• MATERIAL SHOWN:
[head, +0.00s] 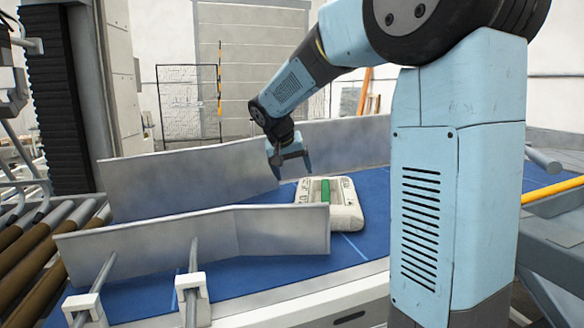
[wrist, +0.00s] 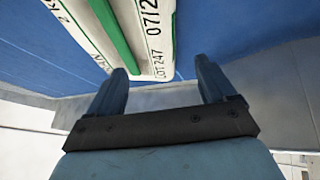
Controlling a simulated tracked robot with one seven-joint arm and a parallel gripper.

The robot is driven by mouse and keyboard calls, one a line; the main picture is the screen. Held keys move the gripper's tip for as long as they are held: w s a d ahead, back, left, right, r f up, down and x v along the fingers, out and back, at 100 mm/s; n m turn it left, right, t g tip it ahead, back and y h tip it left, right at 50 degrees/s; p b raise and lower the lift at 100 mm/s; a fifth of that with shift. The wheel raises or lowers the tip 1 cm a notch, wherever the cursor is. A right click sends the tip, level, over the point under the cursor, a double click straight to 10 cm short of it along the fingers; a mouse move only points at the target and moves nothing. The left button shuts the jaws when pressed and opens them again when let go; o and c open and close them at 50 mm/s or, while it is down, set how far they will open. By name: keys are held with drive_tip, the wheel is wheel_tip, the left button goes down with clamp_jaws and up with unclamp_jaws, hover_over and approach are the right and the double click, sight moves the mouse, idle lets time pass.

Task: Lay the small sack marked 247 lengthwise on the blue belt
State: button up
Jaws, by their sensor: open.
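The small sack (head: 345,211) is pale with a green band and lies flat on the blue belt (head: 373,195). The near guide plate hides part of its front left in the head view. The wrist view shows the sack (wrist: 158,35) with "LOT 247" printed near one end. Its green band runs roughly front to back in the head view, across the run of the guide plates. My gripper (head: 293,172) is open and empty, above and just behind the sack's left side. In the wrist view its fingers (wrist: 160,72) stand apart, with the sack beyond their tips.
A grey guide plate (head: 180,185) stands along the belt's far side and another (head: 190,243) along its near side, close to the sack. Brown rollers (head: 35,262) lie at the left. A yellow bar (head: 553,190) is at the right. Bare belt shows right of the sack.

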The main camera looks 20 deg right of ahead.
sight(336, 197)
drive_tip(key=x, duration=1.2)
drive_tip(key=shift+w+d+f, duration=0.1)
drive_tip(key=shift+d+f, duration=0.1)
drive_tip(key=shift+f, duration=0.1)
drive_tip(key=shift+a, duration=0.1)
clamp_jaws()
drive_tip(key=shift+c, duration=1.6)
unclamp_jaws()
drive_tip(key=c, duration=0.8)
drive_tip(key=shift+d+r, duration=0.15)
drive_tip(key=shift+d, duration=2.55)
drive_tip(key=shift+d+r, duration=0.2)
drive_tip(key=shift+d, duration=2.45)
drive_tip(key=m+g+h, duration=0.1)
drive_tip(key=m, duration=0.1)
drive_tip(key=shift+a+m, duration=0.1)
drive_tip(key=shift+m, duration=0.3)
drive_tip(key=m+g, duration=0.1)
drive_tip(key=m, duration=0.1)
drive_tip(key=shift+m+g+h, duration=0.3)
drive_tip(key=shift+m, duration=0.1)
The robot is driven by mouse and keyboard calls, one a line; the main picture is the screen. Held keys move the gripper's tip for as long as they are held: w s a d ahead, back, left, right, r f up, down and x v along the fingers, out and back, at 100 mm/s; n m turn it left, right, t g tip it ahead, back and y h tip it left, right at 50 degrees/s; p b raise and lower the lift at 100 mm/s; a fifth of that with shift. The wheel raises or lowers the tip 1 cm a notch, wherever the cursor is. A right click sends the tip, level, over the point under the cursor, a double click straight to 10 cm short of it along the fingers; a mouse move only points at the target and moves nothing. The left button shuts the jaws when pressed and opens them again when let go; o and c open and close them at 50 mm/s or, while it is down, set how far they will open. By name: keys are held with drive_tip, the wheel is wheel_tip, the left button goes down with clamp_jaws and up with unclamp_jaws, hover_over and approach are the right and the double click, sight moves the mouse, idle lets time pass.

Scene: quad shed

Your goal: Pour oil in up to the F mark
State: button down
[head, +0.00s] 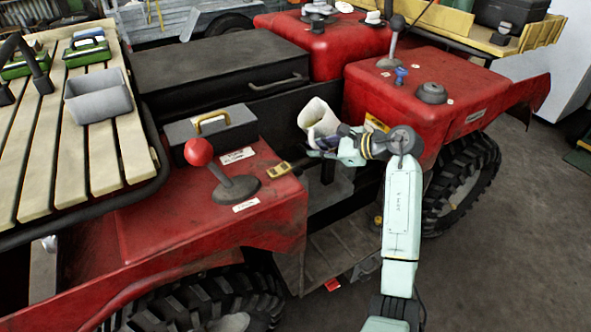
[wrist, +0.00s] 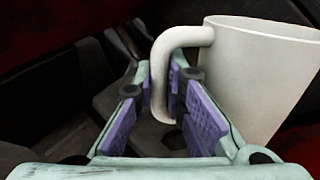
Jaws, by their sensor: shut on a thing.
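A cream-white jug (head: 318,117) hangs over the dark gap between the two red body sections of the quad, tilted in the head view. My gripper (head: 335,148) is shut on its handle. In the wrist view the handle (wrist: 163,75) passes between the purple pads of my gripper (wrist: 168,110), and the jug's pale wall (wrist: 255,85) stands to the right. The inside of the jug, any oil in it, the filler opening and the F mark cannot be made out.
A red-knobbed lever (head: 198,153) and a grey toolbox (head: 212,135) stand on the left red body, with a small yellow object (head: 279,170) at its edge. A blue cap (head: 401,75) and a black cap (head: 431,93) sit on the right body.

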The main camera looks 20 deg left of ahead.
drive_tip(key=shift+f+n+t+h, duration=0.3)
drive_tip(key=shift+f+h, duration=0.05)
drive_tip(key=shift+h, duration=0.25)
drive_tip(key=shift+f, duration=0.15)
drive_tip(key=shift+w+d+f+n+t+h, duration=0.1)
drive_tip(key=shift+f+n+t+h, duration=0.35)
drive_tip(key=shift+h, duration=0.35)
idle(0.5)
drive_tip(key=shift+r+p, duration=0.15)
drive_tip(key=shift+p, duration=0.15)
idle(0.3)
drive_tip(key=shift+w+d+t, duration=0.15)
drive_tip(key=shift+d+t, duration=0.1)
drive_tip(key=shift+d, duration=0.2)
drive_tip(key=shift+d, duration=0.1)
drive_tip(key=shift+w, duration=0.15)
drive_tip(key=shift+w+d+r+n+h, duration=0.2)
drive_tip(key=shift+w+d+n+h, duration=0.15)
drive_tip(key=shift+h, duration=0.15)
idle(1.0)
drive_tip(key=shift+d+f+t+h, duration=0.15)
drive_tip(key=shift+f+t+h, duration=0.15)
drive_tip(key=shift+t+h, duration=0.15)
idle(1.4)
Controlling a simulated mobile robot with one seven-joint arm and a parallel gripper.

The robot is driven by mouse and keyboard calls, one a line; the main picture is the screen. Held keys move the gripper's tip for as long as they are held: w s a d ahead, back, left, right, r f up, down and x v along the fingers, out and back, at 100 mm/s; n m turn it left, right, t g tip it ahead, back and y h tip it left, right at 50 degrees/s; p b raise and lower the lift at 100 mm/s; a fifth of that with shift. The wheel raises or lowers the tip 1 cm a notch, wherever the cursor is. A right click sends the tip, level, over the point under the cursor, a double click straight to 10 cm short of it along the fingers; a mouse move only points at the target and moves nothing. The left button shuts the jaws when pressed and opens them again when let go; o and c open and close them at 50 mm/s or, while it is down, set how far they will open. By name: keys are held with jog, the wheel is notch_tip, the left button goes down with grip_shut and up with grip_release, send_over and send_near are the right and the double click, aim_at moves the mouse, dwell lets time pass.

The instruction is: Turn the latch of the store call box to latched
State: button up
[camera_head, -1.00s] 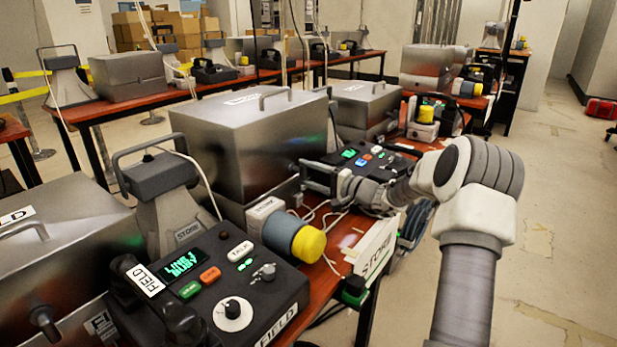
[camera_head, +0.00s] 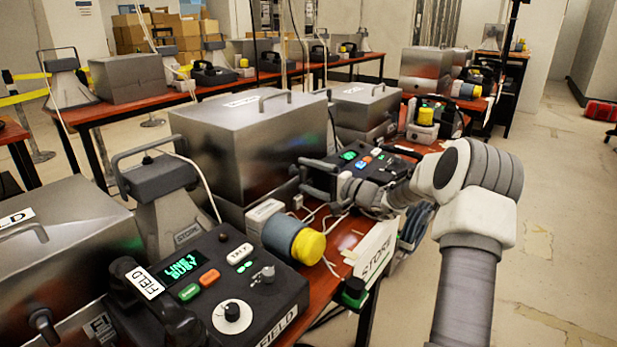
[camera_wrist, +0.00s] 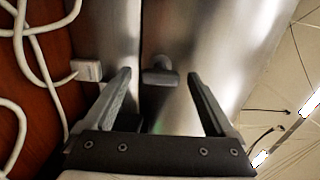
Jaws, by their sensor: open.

• THE EXERCISE: Report only the count of lines that include the string "seven".

• ANSWER TO THIS PROBLEM: 2